Essa ideia por trás das criações das escolas de samba é parte do didatismo do filme. Opta-se por ser mais panorâmico nesse sentido do que desenvolver a trama sobre as rusgas entre Natal e Paulo (grande contribuição no elenco de Almir Guineto). Elas estão ali, mas quase enquanto debate ético sobre a receita proveniente do jogo do bicho. Esse é outro ponto que se ergue quase como um acessório. O protagonista é apresentado como em uma abordagem “antes e depois”, uma visão um pouco esquematizada que fez o homem que perdeu o braço no trabalho de maquinista dos trens Central do Brasil migrar de vendedor de uma barraquinha de peixe com angu para grande empresário-contraventor do ramo de jogos de azar não legalizados sem que suas vivências e as demandas da vida sirvam de argumentos dessa transformação.

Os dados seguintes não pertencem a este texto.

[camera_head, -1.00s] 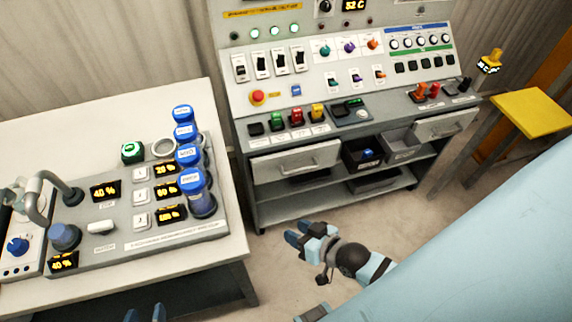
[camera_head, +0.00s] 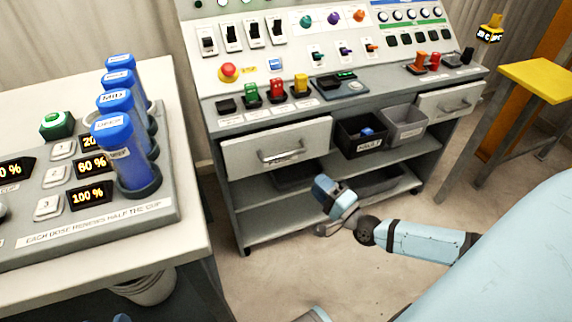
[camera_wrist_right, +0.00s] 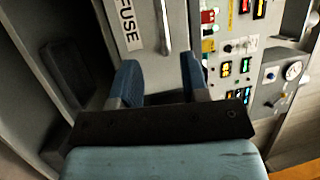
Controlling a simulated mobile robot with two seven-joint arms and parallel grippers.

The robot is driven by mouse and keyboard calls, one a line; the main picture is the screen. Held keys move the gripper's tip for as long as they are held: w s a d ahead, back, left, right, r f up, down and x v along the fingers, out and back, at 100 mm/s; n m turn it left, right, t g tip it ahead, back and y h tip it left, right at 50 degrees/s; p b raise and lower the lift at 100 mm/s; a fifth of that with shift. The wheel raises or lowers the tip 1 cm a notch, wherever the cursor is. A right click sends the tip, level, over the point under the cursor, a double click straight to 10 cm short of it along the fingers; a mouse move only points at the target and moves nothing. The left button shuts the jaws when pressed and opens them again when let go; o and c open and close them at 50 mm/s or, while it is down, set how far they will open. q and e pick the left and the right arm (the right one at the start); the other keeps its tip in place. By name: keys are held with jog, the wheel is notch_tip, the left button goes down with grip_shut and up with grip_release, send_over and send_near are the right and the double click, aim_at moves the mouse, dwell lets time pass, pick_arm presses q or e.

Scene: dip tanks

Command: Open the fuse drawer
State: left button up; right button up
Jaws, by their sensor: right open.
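The left drawer (camera_head: 240,155) of the console is a pale grey front with a bar handle (camera_head: 280,154); it looks shut. In the right wrist view a drawer front bears a label reading FUSE (camera_wrist_right: 128,22) beside a bar handle (camera_wrist_right: 165,28). My right gripper (camera_head: 324,190) is below and to the right of the left drawer's handle in the head view. In the wrist view its blue fingers (camera_wrist_right: 160,82) are apart and empty, with the handle beyond them, not between them. A blue tip of my left gripper (camera_head: 122,317) barely shows at the bottom edge.
A black bin (camera_head: 362,150) and a grey bin (camera_head: 408,134) sit right of the left drawer. A second drawer (camera_head: 430,107) is farther right. A lower shelf (camera_head: 270,209) lies beneath. A table with blue-capped tubes (camera_head: 122,130) stands at left; a yellow stool (camera_head: 540,80) at right.

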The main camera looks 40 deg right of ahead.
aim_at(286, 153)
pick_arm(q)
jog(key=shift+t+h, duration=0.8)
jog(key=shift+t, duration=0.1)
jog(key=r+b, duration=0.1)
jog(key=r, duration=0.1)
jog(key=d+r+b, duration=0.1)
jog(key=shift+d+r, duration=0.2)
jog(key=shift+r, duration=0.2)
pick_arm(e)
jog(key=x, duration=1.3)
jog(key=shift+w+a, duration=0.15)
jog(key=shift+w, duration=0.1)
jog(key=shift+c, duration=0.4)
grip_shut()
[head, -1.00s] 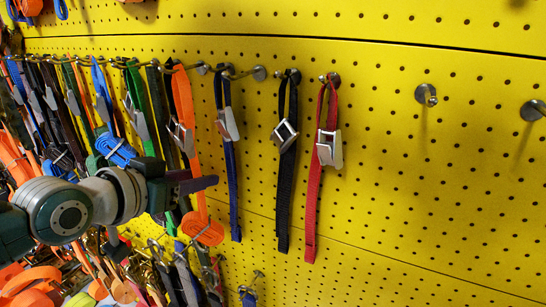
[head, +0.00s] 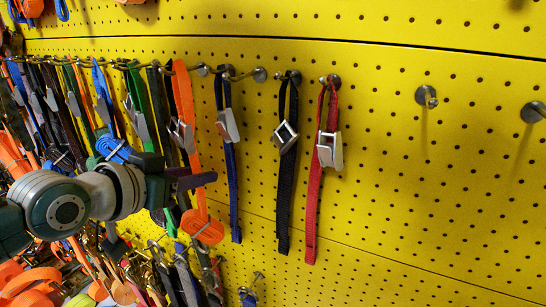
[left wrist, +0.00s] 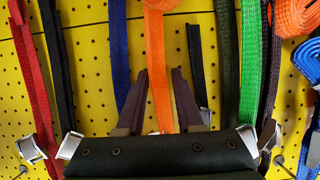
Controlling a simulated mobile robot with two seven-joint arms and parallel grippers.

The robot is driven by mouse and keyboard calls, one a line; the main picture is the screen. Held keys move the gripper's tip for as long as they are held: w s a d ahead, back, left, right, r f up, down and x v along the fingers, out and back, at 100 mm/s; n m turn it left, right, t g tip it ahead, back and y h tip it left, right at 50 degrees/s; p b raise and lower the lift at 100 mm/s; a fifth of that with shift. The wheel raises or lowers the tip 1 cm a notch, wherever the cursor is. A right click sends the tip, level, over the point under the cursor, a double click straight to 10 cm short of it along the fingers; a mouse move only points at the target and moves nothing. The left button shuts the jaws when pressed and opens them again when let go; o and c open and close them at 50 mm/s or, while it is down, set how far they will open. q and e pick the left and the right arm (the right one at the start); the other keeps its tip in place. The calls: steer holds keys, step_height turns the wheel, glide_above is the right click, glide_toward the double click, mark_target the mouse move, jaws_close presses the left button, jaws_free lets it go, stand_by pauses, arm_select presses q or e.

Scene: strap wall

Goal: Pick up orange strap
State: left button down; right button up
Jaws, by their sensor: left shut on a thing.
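The orange strap (head: 184,100) hangs against the yellow pegboard, with a metal buckle partway down and a coiled end (head: 203,228) at the bottom. My left gripper (head: 203,180) reaches in from the left and is shut on the orange strap, below the buckle and above the coil. In the left wrist view, which shows the wall turned over, the strap (left wrist: 158,50) runs between the two fingers of my left gripper (left wrist: 160,72). The gripper body hides its lower part there. My right gripper is not in view.
A blue strap (head: 231,170), a black strap (head: 286,180) and a red strap (head: 313,200) hang to the right. Several straps crowd close on the left, including a green one (head: 136,90). An empty peg (head: 427,97) and bare yellow board (head: 440,190) are further right.

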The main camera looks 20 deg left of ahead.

Todavia, há muita beleza em “Natal da Portela“. Não apenas as inserções musicais, que contam com a multitalentosa Zezé Motta. Os mais interessados encontrarão uma reconstituição da Serrinha e entenderão a responsabilidade do personagem no desenvolvimento urbano da região de Madureira. Um homem que não se colocava acima da lei, ele se entendia enquanto lei de um território deixado à margem pelo Poder Público. Algumas formas de expressão se mantém até hoje, agora vinculadas a outras forças de poder das comunidades. A principal delas no filme é a determinação de fechamento do comércio como forma de expressão desse poder.
Ou seja, por mais generalista que ele seja na abordagem, o longa-metragem encontra suas camadas – seja em representações performáticas ou elementos que circundam as cenas – se tornando outro bom registro dessa História.